** Source data **
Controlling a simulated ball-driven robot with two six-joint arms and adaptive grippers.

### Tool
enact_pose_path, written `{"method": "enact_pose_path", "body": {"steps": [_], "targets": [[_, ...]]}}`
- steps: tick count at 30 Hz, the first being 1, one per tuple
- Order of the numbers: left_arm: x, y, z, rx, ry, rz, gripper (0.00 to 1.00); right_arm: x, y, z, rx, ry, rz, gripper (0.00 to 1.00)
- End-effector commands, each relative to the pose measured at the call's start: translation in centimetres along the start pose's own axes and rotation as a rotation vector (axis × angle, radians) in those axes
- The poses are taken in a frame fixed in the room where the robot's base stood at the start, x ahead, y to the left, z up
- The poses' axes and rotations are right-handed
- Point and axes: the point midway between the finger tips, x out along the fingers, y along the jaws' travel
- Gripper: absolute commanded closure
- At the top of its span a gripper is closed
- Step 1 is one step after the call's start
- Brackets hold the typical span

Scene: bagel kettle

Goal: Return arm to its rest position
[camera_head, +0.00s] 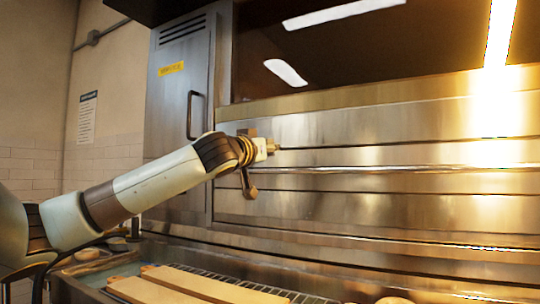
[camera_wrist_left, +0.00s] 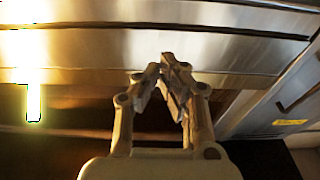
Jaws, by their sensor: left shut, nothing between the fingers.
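My left arm (camera_head: 150,185) comes in from the left in the head view and reaches up and across in front of a metal-panelled oven front. Its wrist end stands in the air, and the fingers are hard to make out there. In the left wrist view my left gripper (camera_wrist_left: 165,65) is shut, its fingertips together with nothing between them. The metal panels lie beyond the fingertips. My right gripper is in neither view.
The steel oven front (camera_head: 380,205) fills the right and middle. A metal cabinet (camera_head: 175,100) with a handle and yellow label stands behind my arm. Long wooden boards (camera_head: 200,285) lie on a wire rack below, with round pieces (camera_head: 88,254) at the left.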

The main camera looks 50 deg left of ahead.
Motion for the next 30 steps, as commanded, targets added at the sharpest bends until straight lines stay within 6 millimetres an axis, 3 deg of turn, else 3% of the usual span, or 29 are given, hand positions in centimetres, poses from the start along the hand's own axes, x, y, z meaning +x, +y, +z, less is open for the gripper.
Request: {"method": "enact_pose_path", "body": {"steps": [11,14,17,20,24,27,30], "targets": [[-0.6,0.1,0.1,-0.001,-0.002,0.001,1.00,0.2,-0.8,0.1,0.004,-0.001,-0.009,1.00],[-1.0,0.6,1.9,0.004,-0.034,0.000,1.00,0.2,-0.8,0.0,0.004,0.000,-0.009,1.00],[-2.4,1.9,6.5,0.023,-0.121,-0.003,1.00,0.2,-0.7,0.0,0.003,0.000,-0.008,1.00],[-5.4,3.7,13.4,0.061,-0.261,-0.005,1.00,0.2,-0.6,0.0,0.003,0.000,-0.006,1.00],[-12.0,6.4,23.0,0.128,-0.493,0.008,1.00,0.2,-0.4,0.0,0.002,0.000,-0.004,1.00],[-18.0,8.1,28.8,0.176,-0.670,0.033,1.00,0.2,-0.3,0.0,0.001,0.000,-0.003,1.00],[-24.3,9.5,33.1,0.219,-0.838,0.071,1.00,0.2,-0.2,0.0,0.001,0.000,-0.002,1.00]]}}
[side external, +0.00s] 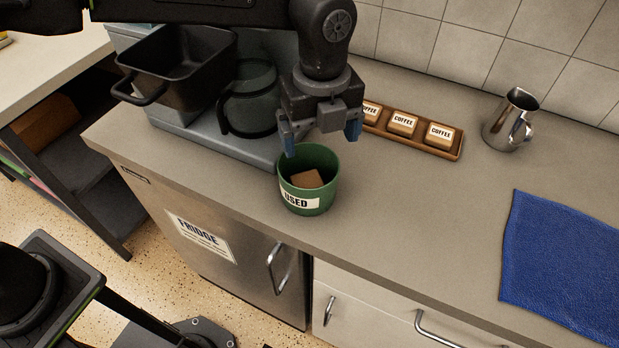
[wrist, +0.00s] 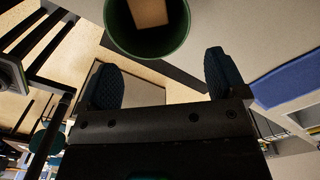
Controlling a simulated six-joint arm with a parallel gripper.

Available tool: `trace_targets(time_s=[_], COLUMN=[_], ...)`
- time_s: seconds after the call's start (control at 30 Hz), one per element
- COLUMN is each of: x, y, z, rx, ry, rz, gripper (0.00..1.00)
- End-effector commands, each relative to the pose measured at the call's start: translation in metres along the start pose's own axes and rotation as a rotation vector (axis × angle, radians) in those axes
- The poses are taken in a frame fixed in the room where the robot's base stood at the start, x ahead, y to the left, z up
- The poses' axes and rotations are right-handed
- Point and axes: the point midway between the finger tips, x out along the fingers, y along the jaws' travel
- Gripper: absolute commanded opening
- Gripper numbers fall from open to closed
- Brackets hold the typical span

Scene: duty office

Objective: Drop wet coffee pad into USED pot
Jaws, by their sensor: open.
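The green pot (side external: 322,196) labelled USED stands on the counter near its front edge, below my gripper. A brown pad (side external: 306,179) lies inside it, and the pad also shows in the wrist view (wrist: 150,12) within the pot's rim (wrist: 186,35). My gripper (side external: 322,142) is open above the pot, its blue fingertips apart with nothing between them. In the wrist view the open fingers (wrist: 163,85) are empty too. I cannot tell whether the pad is wet.
A wooden tray (side external: 457,154) with several COFFEE packs stands behind on the right, with a metal jug (side external: 509,122) beyond it. A coffee machine with a glass jug (side external: 247,108) and black basket (side external: 180,75) is close on the left. A blue cloth (side external: 565,265) lies right; counter between is clear.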

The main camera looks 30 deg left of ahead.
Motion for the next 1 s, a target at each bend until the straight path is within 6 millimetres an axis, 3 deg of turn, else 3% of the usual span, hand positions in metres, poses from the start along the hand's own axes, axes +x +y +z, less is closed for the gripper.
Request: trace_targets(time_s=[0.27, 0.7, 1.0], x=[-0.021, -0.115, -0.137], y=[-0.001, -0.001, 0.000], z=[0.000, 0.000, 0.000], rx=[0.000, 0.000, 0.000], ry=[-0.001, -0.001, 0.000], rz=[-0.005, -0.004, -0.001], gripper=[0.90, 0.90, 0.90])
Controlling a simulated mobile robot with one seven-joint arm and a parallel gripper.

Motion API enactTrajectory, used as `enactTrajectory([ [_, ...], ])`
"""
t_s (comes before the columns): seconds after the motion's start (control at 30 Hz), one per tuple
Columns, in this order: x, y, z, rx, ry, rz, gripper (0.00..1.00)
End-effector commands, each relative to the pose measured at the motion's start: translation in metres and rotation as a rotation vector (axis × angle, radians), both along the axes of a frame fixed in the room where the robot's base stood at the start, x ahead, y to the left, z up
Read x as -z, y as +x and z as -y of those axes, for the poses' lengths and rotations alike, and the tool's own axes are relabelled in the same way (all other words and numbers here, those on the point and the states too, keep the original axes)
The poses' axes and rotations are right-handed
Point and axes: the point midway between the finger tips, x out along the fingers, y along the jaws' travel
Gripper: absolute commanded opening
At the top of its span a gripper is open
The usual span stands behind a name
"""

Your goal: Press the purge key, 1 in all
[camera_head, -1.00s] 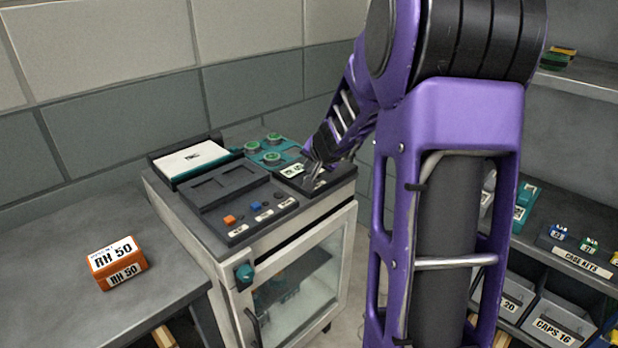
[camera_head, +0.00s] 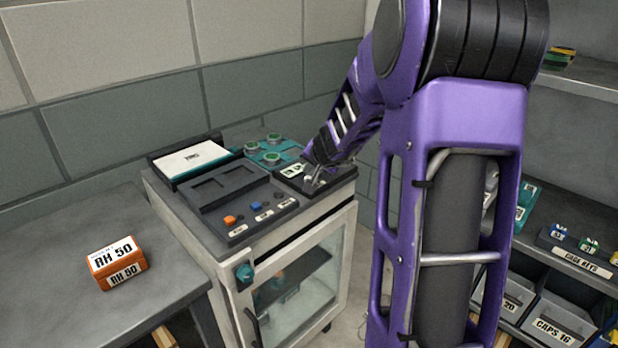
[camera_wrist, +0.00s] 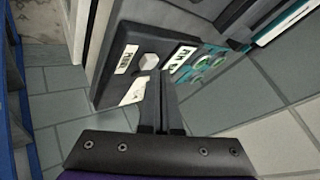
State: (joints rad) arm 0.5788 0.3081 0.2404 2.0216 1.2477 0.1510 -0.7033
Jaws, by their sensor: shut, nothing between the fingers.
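A pale grey, faceted key (camera_wrist: 149,61) stands on a dark panel (camera_wrist: 112,88) in the wrist view. A white label beside it (camera_wrist: 126,59) appears to read PURGE, though it is small and blurred. The panel also shows in the head view (camera_head: 335,181), on the right end of the cabinet top. My gripper (camera_wrist: 158,74) is shut and empty, its fingertips close to the key in the wrist view. I cannot tell whether they touch it. In the head view my gripper (camera_head: 316,181) is over the panel and partly hides it.
A control strip with an orange button (camera_head: 230,220) and a blue button (camera_head: 255,206) lies at the cabinet's front. Green round parts (camera_head: 272,158) sit on a teal plate behind. A white-topped tray (camera_head: 192,159) is at the back left. An orange box (camera_head: 118,263) rests on the left bench.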

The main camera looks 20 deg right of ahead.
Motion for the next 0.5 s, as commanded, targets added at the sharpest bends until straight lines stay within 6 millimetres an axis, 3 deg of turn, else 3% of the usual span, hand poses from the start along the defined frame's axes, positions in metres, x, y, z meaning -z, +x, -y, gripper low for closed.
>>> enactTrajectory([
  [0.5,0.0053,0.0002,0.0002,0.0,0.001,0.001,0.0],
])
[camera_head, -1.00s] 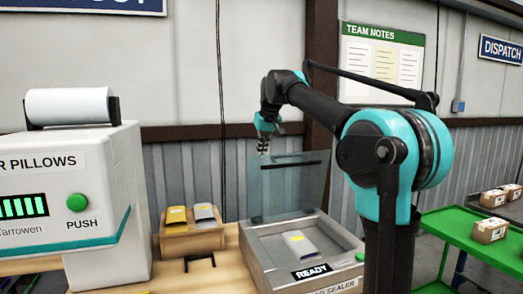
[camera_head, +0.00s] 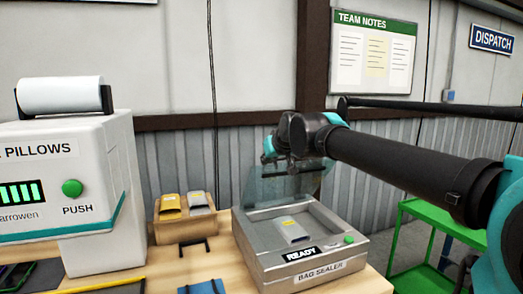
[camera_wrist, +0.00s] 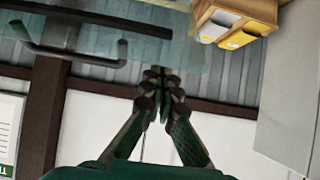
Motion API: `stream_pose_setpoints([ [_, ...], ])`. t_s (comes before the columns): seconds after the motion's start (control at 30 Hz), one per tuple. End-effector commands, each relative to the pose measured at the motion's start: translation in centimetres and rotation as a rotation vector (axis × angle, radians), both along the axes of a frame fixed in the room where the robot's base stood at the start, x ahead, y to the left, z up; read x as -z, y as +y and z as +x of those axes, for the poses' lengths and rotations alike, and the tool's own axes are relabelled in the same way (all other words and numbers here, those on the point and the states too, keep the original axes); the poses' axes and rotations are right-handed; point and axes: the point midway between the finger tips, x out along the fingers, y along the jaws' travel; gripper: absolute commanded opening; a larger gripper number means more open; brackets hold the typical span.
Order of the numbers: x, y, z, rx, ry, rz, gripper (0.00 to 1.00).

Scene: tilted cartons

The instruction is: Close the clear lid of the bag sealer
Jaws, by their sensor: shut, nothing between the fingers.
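The bag sealer (camera_head: 330,262) stands on the wooden table, with a READY sign and a green button on its front. Its clear bluish lid (camera_head: 262,190) stands raised at the back edge, open. A grey packet (camera_head: 291,233) with a yellow label lies in the sealer's tray. My gripper (camera_head: 268,160) is at the lid's upper edge, overlapping it in the head view; I cannot tell whether they touch. In the wrist view my gripper (camera_wrist: 162,72) has its fingertips together and empty, with the clear lid (camera_wrist: 190,45) seen beyond them.
A wooden holder (camera_head: 186,232) with yellow and grey packets stands left of the sealer. The white pillow machine (camera_head: 95,180) is farther left. A blue item (camera_head: 203,287) lies at the front. A green cart (camera_head: 410,240) stands at right.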

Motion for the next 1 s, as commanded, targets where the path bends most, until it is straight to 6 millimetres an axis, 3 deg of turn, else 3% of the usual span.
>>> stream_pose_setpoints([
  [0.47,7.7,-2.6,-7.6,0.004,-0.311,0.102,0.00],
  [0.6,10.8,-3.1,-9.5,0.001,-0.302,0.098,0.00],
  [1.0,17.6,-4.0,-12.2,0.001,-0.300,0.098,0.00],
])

** YOUR TASK **
What you return should be the lines from the start of the data through the line with "- steps: tick", quoted exactly and nothing more.

** ANSWER TO THE PROBLEM **
Controlling a simulated ball-driven robot with two six-joint arms and adaptive grippers.

### Tool
enact_pose_path, written `{"method": "enact_pose_path", "body": {"steps": [_], "targets": [[_, ...]]}}`
- steps: tick count at 30 Hz, the first being 1, one per tuple

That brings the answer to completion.